The nanotribological responses of a series of nonionic polyoxyethylene surfactants (Tween 20, Tween 40, Tween 60, and Tween 80) were investigated after they were adsorbed from aqueous solution onto atomically smooth hydrophobic substrates. The hydrophobic surfaces were composed of a condensed monolayer of octadecyltriethoxysilane (OTE; contact angle θ > 110 ° ). The nanorheological measurements were performed using a modified surface forces apparatus after coating atomically smooth mica with these OTE monolayers, while adsorption measurements were performed using phase-modulated ellipsometry on silicon wafers coated with these same monolayers. The minimum surface–surface separation observed under high load in friction studies agreed quantitatively with the thickness obtained from ellipsometry. For Tweens 20, 40, and 60, the thickness of the adsorbed film increases with increasing alkyl chain length. Systematic investigations of the nanorheological response showed that there is a “solid-like” elastic response from confined surfactant layers, which is the case for the smallest separations to separations up to slightly larger than twice the adsorbed film thickness. In kinetic friction, these confined layers are characterized by a shear stress of approximately 3 MPa with minimal dependence on shear rate.
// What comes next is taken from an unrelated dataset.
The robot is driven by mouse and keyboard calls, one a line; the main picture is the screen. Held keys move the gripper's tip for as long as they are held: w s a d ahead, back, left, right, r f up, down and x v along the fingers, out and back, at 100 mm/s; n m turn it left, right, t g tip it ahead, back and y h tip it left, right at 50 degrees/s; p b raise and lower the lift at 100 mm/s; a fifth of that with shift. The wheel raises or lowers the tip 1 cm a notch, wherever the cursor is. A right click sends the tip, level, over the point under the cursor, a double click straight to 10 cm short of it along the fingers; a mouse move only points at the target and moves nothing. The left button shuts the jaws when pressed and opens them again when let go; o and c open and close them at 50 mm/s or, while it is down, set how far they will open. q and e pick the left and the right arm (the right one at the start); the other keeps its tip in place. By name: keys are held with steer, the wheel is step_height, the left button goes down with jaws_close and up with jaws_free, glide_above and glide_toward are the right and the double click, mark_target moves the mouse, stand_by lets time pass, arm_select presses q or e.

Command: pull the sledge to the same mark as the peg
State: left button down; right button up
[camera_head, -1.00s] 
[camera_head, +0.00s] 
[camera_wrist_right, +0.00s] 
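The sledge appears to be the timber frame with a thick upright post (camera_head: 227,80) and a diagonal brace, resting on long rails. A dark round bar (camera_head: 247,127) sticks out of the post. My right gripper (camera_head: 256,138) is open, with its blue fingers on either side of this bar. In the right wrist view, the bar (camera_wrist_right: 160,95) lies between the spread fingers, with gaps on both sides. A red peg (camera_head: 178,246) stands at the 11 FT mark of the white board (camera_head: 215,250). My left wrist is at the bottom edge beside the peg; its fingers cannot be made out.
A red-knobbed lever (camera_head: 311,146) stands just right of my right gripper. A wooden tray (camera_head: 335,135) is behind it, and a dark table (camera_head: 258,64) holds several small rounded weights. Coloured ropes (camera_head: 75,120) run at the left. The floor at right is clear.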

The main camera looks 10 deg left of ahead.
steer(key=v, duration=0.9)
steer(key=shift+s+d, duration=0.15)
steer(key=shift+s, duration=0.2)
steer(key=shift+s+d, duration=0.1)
The magnitude of the sliding shear stress is the same as the apparent yield stress at ≈3 MPa; it is independent of alkyl chain length within the Tween family of surfactants and corresponds to a nominal friction coefficient of μ ∼ 1 . A similar friction coefficient is observed for boundary lubrication on the macroscopic scale in a tribometer utilizing hydrophobic surfaces and μ ≈ 1.1 for Tweens 20, 40, and 60. These results suggest that while Tween molecules adsorb onto hydrophobic surfaces to form a robust separating layer, the lubricating properties of these layers are dominated by a highly dissipative slip plane, the same for all alkyl chain lengths.